Wasteland #42 (Oni Press): Abi and Michael go their separate ways in search of A-Ree-Yass-I and this issue focused on Abi’s time in the town of Sunspot. She connects with people who were familiar with Fire Walker, who was the grandfather of Golden Voice, the Singer that Abi was most closely allied with. Got all that? Hey, if you're not keeping up, that's on you at this point. The issue centers hard on Abi’s (fluctuating) abilities and how she might fit into the overall Mother Sun and Father Moon myth. Russel Roehling is probably my second favorite artist the book has seen, second only to cover artist Chris Mitten. Roehling’s style is such a unique blend of an emotive caricature style with a detailed life drawing style that lends believability to this rugged universe. Oh, and the end here is kind of heartbreaking. Not much else to say. At this point, you’re either on the Wasteland train (or, I guess that’d be Sultan Ameer’s Caravan?)  or not, and nothing I can say 42 issues in is probably going to move the needle. I’m loving the continual stream of clues and, as always, can’t wait to see what happens next. Grade A.

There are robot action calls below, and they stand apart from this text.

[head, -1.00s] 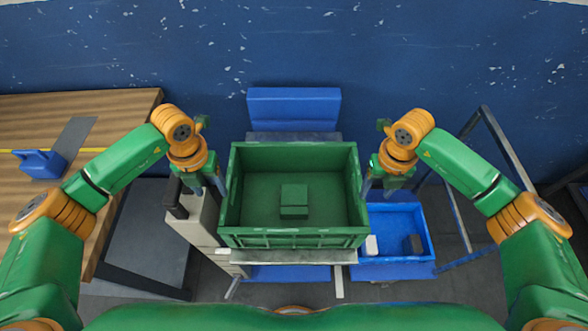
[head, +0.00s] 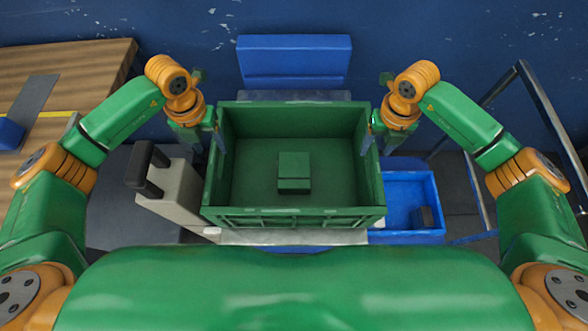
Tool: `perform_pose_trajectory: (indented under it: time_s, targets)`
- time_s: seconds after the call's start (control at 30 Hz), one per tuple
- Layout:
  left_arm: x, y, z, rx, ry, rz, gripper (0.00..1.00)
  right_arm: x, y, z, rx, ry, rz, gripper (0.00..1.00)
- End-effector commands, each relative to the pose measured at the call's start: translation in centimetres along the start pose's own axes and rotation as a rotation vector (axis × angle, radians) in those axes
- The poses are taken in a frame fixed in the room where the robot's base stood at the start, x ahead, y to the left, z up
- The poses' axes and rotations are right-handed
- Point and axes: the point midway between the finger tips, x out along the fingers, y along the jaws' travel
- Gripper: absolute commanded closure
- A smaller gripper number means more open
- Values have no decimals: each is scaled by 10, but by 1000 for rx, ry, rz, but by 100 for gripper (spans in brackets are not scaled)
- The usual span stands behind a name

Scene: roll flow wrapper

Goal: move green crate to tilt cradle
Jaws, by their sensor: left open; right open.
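The open-topped green crate (head: 326,208) stands upright in the middle of the head view, with a small green box (head: 294,172) inside. My left gripper (head: 217,142) is open at the crate's left wall, near its back corner. My right gripper (head: 370,142) is open at the right wall, at about the same depth. At each side a finger overlaps the wall in the view; whether the fingers touch it I cannot tell. The crate rests over a grey metal ledge (head: 290,237) and hides most of its support. I cannot tell which part is the tilt cradle.
A blue panel (head: 295,61) stands behind the crate. A beige unit with a black handle (head: 146,167) is at the left. A wooden table (head: 75,75) is further left.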

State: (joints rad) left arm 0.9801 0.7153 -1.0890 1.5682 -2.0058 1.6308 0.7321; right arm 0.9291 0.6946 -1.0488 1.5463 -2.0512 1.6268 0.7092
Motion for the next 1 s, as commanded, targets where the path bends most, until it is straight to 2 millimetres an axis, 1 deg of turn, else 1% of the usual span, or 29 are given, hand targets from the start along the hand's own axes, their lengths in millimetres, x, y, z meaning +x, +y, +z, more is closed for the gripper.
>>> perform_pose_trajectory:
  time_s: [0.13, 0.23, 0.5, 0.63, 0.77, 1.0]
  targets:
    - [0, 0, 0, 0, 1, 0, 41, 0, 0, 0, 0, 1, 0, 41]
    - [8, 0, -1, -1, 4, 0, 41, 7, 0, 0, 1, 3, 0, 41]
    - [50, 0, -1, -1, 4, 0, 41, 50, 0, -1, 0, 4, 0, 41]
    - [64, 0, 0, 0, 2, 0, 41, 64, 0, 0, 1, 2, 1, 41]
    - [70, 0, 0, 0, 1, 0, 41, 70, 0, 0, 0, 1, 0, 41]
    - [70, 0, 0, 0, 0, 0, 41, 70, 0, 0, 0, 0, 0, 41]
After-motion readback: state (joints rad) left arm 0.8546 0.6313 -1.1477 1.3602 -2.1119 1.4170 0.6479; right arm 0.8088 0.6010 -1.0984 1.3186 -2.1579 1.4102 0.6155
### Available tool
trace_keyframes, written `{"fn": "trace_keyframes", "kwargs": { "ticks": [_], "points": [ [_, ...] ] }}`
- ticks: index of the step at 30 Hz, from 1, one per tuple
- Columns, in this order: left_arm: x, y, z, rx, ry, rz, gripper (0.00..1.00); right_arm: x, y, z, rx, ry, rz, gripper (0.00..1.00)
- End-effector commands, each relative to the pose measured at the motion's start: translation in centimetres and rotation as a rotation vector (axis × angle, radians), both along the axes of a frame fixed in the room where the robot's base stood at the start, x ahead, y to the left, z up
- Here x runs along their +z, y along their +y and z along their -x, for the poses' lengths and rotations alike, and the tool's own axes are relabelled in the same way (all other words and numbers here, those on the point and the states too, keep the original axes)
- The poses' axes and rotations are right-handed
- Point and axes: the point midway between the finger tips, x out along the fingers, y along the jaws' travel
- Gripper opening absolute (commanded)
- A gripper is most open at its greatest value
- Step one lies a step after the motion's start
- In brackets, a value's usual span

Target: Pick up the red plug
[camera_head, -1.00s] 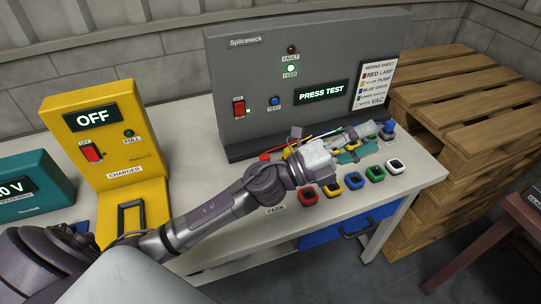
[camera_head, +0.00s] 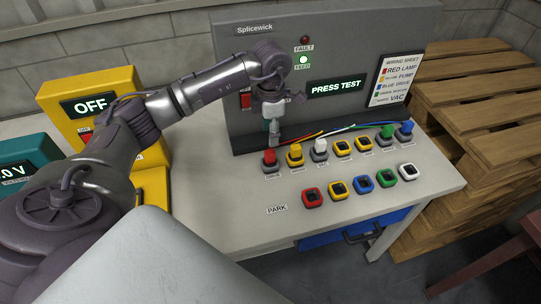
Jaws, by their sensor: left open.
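The red plug (camera_head: 269,156) stands upright in the leftmost seat of the back row on the bench, at the foot of the grey panel. My left gripper (camera_head: 274,139) points down just above and slightly right of it. It is open; the fingers appear nearly edge-on, and I cannot tell whether they touch the plug. A yellow plug (camera_head: 295,152) and a white plug (camera_head: 320,147) stand to the right. A green plug (camera_head: 387,132) and a blue plug (camera_head: 405,129) are at the far right of that row. My right gripper is out of view.
Front-row sockets are red (camera_head: 312,197), yellow (camera_head: 338,190), blue (camera_head: 362,183), green (camera_head: 386,178) and white (camera_head: 408,171). The grey panel (camera_head: 340,50) rises behind. A yellow charger (camera_head: 65,88) stands left, partly behind my arm. Bench around the PARK label (camera_head: 277,209) is clear.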

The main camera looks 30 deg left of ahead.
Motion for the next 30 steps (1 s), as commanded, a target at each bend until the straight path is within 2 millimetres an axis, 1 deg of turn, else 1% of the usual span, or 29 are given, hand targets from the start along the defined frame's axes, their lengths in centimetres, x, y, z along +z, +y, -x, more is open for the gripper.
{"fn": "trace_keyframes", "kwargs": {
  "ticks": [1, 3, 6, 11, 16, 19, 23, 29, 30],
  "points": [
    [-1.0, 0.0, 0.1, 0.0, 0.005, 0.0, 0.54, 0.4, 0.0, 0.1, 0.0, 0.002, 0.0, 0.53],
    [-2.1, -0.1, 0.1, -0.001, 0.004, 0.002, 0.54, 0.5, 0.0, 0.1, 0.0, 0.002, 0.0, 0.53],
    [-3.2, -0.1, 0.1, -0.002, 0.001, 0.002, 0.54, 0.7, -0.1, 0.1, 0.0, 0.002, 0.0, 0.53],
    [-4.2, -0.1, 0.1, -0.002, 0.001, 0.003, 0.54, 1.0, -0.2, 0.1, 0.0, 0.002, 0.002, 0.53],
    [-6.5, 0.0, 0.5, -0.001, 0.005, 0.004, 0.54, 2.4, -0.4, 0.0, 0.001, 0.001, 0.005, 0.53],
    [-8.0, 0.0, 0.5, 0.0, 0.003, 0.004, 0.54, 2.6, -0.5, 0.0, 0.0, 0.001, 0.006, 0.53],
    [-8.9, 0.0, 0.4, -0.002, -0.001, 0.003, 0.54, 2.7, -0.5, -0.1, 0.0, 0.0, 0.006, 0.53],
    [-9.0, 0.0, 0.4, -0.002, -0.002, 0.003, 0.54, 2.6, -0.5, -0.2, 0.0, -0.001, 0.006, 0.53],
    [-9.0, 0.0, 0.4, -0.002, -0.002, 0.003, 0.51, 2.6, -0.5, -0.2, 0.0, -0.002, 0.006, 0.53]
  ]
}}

Saga #8 (Image): I’m still liking, but not loving this book. I keep struggling to explain why I don’t seem to be as head-over-heels in love with it as the majority of the online community. I like it when I’m reading it, but it’s not terribly memorable. I don’t remember what happened last issue other than Marko’s parents showed up at some point. It feels like it’s got the in-the-moment empty caloric value of a soap opera. The idea of grown-up baby Hazel narrating is cute and well written, but it’s also a dead giveaway that everyone makes it out ok to a certain extent, so it tends to rob the story of any real consequence. I enjoy the creativity of some of the world-building, such as the organic ship, but most of the time the book is written in such a self-aware fashion (ie: the meet-cute reference) that it always feels like it’s winking at the audience and attempting to obviously subvert audience expectations. It wears that dynamic on its sleeve, which isn’t a very natural stance to be taking. It’s juking you, you know it’s juking you, so instead of just enjoying the story, I find myself trying to outthink the juke, anticipate the cliffhanger on almost every page, looking for traps in how its constructed, never quite escaping the feeling that I’m being manipulated. I keep saying the same thing over and over in different ways, about the saccharine formulaic aspects of the thing. The art, you say? I really like Fiona Staples’ figures. They look clean and appealing and she’s very good at conveying a sense of movement, a wild-eyed sort of glee is there on the page in all the foreground work. Something I’ve been poking her about is the backgrounds, which have had a tendency to be quite austere and skimpy. Heck, even in the cool behind the scenes back-matter she admits she is looking for ways to “speed up” the backgrounds and the complexity of the environments. But, I think they’re slowly improving. I felt like I could detect more effort or time in this issue dedicated to actually placing her beautiful figures in a believable environment, as opposed to some vague washed out objects in the distance that barely registered a sense of place. Another good thing I learned in the back-matter is that she’s hand-lettering Hazel’s narration, which is really cool. So, yeah, call me contrarian, but Saga is sweet, fun, and inventive. But I call that high entertainment, not high art. Grade A-.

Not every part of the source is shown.